Please note that I'd like to run LaTeX from the command line. I am not interested in IDE solutions.

TIA for your help.

Best Answer

0. tl;dr

knitr is preferable to Sweave, and ezknitr is a wrapper around knitr that is probably worth using—especially if you are only building documents from the command line (but this limits you to R Markdown; see below); I don't think there are IDEs that have integrated ezknitr use (at least not at the time of writing)—because it makes it easier to ensure the directories and paths are all correct.
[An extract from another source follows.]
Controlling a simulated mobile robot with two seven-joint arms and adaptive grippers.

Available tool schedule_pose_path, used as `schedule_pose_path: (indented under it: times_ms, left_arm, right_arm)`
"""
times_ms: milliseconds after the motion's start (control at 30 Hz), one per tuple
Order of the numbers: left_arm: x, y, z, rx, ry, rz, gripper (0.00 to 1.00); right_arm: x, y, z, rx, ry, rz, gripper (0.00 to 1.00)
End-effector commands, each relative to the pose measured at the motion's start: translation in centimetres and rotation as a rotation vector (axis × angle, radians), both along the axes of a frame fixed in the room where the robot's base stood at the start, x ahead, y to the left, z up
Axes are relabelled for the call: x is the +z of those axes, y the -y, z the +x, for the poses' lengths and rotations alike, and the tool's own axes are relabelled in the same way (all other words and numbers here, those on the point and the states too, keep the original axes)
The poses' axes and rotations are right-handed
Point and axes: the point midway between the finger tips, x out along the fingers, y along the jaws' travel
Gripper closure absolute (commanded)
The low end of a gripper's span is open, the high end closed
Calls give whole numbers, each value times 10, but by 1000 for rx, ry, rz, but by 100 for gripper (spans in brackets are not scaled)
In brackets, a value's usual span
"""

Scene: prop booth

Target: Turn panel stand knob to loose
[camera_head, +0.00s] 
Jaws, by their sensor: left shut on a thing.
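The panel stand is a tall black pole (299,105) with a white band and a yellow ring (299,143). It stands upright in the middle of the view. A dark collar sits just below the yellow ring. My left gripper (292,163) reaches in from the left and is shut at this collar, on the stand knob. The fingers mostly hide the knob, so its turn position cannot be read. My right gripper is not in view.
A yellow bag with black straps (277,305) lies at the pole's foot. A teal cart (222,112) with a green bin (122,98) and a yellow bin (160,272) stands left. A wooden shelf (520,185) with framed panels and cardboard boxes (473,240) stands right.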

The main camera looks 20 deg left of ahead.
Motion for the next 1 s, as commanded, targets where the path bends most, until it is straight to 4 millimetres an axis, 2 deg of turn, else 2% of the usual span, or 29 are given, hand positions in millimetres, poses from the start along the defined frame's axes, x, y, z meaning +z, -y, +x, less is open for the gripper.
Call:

knitr/ezknitr (henceforth just knitr) may or may not be preferable to Thruston's suggested approach approach, depending on your use-case.

What follows is some justification for these points, coupled with examples.

1. knitr vs. Sweave

knitr is preferrable to Sweave for a variety of reasons. Two main reasons to prefer knitr to Sweave are (i) you get better integration with tikzDevice in knitr, and (ii) chunk options are more versatile.

1.1. knitr and tikzDevice

I should mention the caveat that I've never really used Sweave, but my understanding from reading blog posts on the internet is that it is much more straightforward to use tikzDevice with knitr than it is with Sweave.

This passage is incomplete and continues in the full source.